▸ RECORDS SUPPLIED:
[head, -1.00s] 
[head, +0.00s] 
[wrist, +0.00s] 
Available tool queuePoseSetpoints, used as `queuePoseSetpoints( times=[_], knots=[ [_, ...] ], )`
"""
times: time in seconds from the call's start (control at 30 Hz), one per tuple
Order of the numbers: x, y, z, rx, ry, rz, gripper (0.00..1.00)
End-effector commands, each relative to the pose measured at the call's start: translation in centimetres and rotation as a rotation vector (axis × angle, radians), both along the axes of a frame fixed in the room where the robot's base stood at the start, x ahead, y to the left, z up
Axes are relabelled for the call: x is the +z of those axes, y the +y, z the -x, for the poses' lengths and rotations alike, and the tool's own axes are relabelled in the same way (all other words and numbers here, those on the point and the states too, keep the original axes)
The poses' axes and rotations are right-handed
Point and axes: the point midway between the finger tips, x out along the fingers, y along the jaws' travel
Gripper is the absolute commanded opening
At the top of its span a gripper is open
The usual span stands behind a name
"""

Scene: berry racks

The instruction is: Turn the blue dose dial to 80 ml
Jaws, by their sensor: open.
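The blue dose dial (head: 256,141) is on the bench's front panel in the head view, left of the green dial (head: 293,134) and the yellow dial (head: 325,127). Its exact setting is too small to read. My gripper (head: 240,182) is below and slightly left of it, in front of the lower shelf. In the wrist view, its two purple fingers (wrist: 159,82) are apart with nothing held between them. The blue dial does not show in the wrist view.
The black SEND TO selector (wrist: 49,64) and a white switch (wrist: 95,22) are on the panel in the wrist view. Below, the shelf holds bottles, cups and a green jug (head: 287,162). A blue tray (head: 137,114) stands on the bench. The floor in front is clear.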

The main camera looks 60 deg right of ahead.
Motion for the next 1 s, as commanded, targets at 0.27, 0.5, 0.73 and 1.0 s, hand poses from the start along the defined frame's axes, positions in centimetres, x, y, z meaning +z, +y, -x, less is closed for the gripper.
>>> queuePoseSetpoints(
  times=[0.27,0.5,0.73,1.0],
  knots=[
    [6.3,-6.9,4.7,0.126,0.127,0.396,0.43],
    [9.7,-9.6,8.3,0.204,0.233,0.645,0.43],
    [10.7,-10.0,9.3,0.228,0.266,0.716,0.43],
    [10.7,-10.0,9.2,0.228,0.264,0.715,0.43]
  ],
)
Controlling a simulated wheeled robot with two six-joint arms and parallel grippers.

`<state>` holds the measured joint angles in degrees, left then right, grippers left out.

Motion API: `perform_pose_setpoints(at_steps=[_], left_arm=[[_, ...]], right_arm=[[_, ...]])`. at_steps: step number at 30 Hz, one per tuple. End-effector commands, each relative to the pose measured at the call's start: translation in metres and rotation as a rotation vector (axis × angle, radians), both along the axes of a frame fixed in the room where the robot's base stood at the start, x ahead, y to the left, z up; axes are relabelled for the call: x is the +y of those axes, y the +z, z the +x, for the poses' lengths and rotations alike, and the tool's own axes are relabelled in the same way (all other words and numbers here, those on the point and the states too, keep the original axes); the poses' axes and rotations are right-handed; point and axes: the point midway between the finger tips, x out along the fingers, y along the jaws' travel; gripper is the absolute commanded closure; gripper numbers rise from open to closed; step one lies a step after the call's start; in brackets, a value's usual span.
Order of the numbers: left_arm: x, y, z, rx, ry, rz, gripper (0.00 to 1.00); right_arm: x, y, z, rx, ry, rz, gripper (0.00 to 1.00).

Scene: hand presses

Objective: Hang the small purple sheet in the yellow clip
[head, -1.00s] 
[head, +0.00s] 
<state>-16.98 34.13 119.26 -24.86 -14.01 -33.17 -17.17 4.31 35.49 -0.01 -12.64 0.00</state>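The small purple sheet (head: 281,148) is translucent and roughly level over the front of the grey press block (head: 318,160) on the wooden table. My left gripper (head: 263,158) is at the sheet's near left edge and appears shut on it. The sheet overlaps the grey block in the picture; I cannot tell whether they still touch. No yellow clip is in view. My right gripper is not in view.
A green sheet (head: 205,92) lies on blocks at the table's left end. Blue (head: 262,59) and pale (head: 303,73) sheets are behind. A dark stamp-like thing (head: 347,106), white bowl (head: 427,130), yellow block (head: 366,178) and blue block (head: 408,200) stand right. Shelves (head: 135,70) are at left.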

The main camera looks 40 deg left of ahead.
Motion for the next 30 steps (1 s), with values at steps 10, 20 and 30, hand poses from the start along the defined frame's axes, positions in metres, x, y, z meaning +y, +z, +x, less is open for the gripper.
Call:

▸ REQUEST:
Only the lines from the one holding "At the top of its span a gripper is open" through the one holding "grippers left out." are wanted; retype them exactly.

▸ COMPLETE OUTPUT:
At the top of its span a gripper is open
The usual span stands behind a name
"""

Scene: berry racks

The instruction is: Turn the blue dose dial to 80 ml
Jaws, by their sensor: open.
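The blue dose dial (head: 256,141) is on the bench's front panel in the head view, left of the green dial (head: 293,134) and the yellow dial (head: 325,127). Its exact setting is too small to read. My gripper (head: 240,182) is below and slightly left of it, in front of the lower shelf. In the wrist view, its two purple fingers (wrist: 159,82) are apart with nothing held between them. The blue dial does not show in the wrist view.
The black SEND TO selector (wrist: 49,64) and a white switch (wrist: 95,22) are on the panel in the wrist view. Below, the shelf holds bottles, cups and a green jug (head: 287,162). A blue tray (head: 137,114) stands on the bench. The floor in front is clear.

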The main camera looks 60 deg right of ahead.
Motion for the next 1 s, as commanded, targets at 0.27, 0.5, 0.73 and 1.0 s, hand poses from the start along the defined frame's axes, positions in centimetres, x, y, z meaning +z, +y, -x, less is closed for the gripper.
>>> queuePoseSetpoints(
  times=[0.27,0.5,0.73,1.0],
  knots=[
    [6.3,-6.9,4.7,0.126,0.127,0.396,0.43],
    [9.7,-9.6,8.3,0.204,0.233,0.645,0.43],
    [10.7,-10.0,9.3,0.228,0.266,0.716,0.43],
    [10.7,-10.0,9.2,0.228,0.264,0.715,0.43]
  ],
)
Controlling a simulated wheeled robot with two six-joint arms and parallel grippers.

`<state>` holds the measured joint angles in degrees, left then right, grippers left out.

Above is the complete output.